_DATA LINES_:
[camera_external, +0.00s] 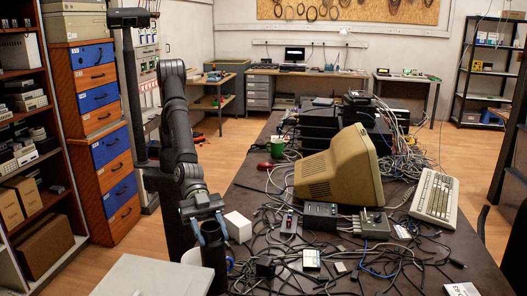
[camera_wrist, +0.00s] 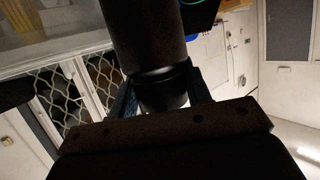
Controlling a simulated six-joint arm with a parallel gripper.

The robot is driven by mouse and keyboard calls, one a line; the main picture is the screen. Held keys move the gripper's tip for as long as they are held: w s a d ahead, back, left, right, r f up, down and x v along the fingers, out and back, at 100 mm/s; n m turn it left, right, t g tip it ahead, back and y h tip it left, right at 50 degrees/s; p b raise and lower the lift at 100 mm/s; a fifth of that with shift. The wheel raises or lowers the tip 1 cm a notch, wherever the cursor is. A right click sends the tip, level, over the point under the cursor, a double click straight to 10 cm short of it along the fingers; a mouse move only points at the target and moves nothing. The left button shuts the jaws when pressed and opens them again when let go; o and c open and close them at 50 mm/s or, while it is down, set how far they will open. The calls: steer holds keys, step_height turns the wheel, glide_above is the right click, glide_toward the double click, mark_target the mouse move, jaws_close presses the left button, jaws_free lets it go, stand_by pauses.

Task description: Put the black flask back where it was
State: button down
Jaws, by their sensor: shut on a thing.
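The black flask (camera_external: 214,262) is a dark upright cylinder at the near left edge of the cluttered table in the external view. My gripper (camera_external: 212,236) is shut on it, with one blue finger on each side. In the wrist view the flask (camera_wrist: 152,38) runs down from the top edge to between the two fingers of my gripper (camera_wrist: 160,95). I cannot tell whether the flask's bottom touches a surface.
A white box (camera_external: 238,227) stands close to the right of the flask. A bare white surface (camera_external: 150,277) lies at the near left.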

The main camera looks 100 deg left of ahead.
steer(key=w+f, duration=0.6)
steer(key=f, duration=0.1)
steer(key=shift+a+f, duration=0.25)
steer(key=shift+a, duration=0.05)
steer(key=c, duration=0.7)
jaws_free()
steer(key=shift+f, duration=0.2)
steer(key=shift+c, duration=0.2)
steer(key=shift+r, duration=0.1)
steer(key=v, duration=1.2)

_WHAT THE EXERCISE ASKS_:
Repeat only what lies between the start of the data and the end of the line containing "Controlling a simulated", exactly, with pictures left out.

_RESPONSE_:
[camera_external, +0.00s] 
[camera_wrist, +0.00s] 
Controlling a simulated six-joint arm with a parallel gripper.

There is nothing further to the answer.